*DIRECTIVE*. Check each line of the data for "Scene" and select those that have it.

*RECORDS*.
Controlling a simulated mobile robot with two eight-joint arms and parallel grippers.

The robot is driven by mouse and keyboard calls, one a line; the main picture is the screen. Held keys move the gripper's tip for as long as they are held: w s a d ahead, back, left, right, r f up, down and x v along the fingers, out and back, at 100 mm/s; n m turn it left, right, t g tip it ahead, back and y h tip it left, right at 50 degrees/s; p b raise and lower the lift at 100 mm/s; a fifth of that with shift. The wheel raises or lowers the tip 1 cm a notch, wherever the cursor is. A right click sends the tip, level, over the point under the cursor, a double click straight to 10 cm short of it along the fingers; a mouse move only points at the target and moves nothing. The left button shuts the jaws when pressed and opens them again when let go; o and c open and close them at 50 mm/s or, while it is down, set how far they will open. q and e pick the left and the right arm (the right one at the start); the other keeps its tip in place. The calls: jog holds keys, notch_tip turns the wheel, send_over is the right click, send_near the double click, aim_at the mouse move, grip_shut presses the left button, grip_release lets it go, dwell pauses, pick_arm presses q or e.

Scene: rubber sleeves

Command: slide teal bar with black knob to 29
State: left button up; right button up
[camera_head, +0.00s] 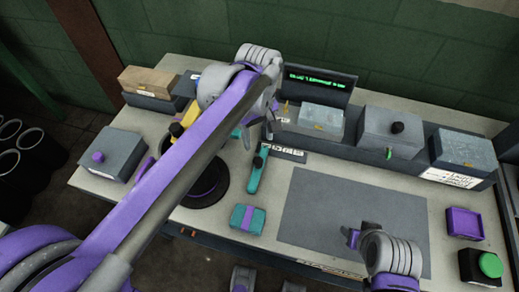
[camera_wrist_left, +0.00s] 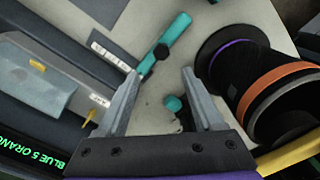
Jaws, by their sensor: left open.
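The teal bar (camera_head: 256,176) with its black knob (camera_head: 258,161) lies on the bench beside a dark plate with a white number strip (camera_head: 286,153). I cannot read the numbers. My left gripper (camera_head: 258,135) is above the bar's far end, open and empty. In the left wrist view, the bar (camera_wrist_left: 177,32) and knob (camera_wrist_left: 161,52) show just beyond the gap between the open fingertips (camera_wrist_left: 160,72). The fingers look apart from the knob. A small teal piece (camera_wrist_left: 173,103) shows between the fingers. My right gripper (camera_head: 352,238) is at lower right, its fingers unclear.
A dark round base (camera_head: 205,190) with a black and orange cylinder (camera_wrist_left: 275,92) stands close beside the bar. A teal and purple block (camera_head: 247,218) lies in front. Grey boxes (camera_head: 391,130) and a display (camera_head: 318,85) line the back.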

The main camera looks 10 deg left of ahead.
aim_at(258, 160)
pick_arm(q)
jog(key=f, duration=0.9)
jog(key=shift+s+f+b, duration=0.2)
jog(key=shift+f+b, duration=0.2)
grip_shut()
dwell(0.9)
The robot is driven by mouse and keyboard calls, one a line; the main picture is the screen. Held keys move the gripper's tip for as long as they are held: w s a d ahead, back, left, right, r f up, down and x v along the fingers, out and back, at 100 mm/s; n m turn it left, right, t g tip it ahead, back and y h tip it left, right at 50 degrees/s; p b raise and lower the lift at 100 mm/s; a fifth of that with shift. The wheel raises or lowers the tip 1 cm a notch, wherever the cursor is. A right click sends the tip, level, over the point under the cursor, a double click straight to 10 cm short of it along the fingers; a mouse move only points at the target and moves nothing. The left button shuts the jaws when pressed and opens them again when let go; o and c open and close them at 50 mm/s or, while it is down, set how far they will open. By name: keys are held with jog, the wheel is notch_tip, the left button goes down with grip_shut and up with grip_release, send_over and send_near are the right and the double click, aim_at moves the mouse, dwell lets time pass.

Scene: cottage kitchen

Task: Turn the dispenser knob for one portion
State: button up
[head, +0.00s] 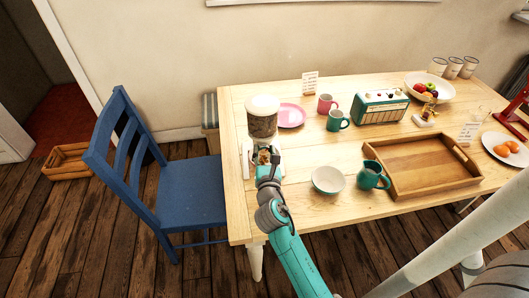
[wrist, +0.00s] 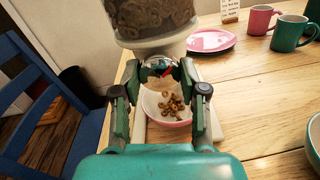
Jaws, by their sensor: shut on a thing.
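The cereal dispenser (head: 262,122) stands at the table's left end, a clear canister of brown rings with a white lid and white legs. Its canister bottom (wrist: 152,22) fills the top of the wrist view. My gripper (head: 264,165) reaches it from the front. In the wrist view, my gripper (wrist: 160,72) is shut on the round metallic knob (wrist: 160,66), which has a red mark, below the canister. The fingers hide the knob's sides. A pale bowl (wrist: 152,98) with a pinkish edge sits under the knob, and several cereal rings (wrist: 172,106) lie in it.
A pink plate (head: 291,116), a pink mug (head: 326,104) and a green mug (head: 338,121) stand to the right. A white bowl (head: 328,180), a teal jug (head: 371,175) and a wooden tray (head: 420,166) are nearer. A blue chair (head: 170,190) stands left of the table.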

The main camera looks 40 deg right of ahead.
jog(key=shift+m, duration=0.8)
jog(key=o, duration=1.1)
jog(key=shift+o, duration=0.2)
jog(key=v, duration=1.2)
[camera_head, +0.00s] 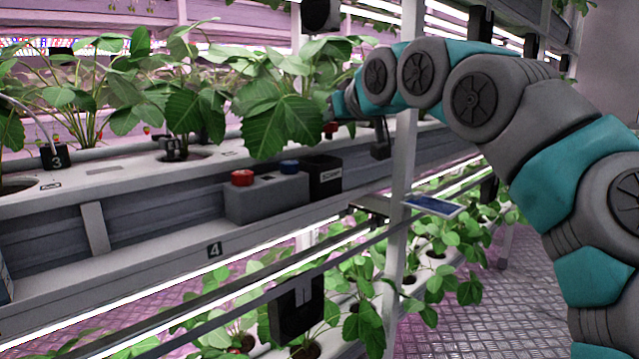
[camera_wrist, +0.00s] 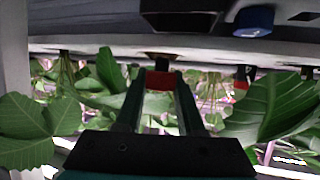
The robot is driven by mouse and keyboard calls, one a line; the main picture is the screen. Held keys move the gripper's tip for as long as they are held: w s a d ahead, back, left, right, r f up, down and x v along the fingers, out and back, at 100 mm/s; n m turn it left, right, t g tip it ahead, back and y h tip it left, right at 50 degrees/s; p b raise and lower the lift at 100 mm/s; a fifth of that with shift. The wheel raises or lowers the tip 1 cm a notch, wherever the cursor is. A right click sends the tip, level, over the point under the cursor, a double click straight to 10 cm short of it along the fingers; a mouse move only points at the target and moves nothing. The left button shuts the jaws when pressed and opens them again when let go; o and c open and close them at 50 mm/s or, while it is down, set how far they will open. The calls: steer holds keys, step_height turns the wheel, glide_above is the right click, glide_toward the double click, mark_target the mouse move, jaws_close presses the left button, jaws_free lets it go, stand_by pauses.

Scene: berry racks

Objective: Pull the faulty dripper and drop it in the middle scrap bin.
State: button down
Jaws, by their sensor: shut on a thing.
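My gripper (camera_wrist: 161,72) is shut on a small dark piece with a red part (camera_wrist: 161,64), which I take to be a dripper. In the head view, leaves and my own arm hide most of the gripper, and only a bit of red (camera_head: 331,127) shows by its tip. A black bin marked SCRAP (camera_head: 323,179) stands on the ledge below and slightly left of the gripper. In the wrist view, a black box (camera_wrist: 180,18), probably that bin, is at the top edge. The held piece is apart from it. I cannot tell whether this is the middle bin.
A grey box with a red button (camera_head: 243,177) and a blue button (camera_head: 289,166) adjoins the bin. Strawberry plants (camera_head: 283,110) crowd the gutter around my gripper. A white post (camera_head: 403,190) stands close right. A black dripper numbered 3 (camera_head: 54,157) is at left.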

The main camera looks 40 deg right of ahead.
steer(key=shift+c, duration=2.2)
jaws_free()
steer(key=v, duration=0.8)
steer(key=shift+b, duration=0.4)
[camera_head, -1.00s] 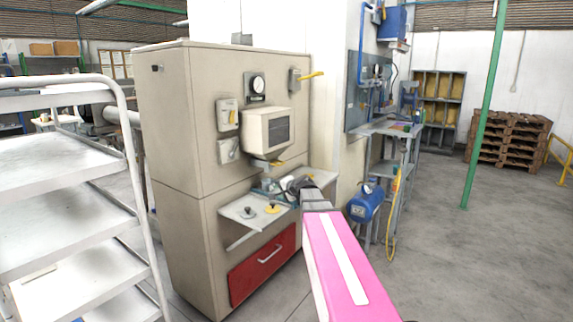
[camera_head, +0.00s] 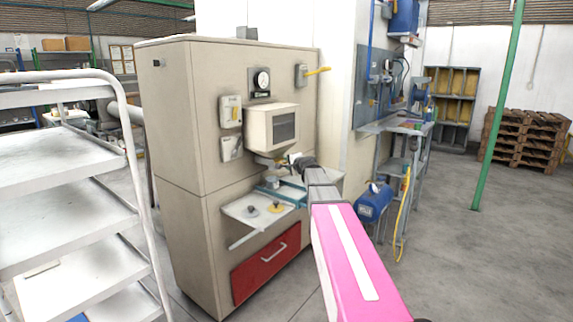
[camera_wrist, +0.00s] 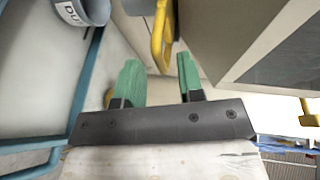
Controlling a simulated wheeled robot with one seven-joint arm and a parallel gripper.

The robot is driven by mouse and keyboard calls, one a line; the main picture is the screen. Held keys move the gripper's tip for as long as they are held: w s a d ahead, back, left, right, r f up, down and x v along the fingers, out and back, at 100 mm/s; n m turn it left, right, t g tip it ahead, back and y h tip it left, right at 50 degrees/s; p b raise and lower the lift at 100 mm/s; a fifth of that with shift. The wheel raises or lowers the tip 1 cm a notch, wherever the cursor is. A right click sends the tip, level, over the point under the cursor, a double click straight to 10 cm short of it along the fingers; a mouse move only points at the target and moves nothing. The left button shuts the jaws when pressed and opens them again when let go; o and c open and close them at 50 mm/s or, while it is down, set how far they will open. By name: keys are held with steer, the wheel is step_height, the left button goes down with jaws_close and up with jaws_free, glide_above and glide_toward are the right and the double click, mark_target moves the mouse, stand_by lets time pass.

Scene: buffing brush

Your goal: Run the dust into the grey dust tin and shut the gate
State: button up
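The grey dust tin (camera_head: 271,183) stands on the shelf under the beige hopper box (camera_head: 272,127). In the wrist view the tin (camera_wrist: 78,10) is cut off at the top left, with part of its lettering showing. The gate's yellow handle (camera_wrist: 158,38) shows in the wrist view just beyond my fingertips, roughly in line with the gap between them. My gripper (camera_wrist: 157,65) has two green fingers, apart with nothing held between them. In the head view my gripper (camera_head: 295,159) is just right of and below the hopper; its fingers are too small to make out there.
A blue rail (camera_wrist: 88,85) runs beside the tin. The shelf (camera_head: 245,222) holds small grey and yellow knobbed pieces. A red drawer (camera_head: 266,262) is below. A yellow lever (camera_head: 317,71) projects from the cabinet's upper right.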

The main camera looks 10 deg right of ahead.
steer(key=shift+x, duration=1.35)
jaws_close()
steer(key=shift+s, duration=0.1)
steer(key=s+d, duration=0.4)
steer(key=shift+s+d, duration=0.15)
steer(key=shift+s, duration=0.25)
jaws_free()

*EXERCISE ANSWER*.
Scene: rubber sleeves
Scene: cottage kitchen
Scene: berry racks
Scene: buffing brush

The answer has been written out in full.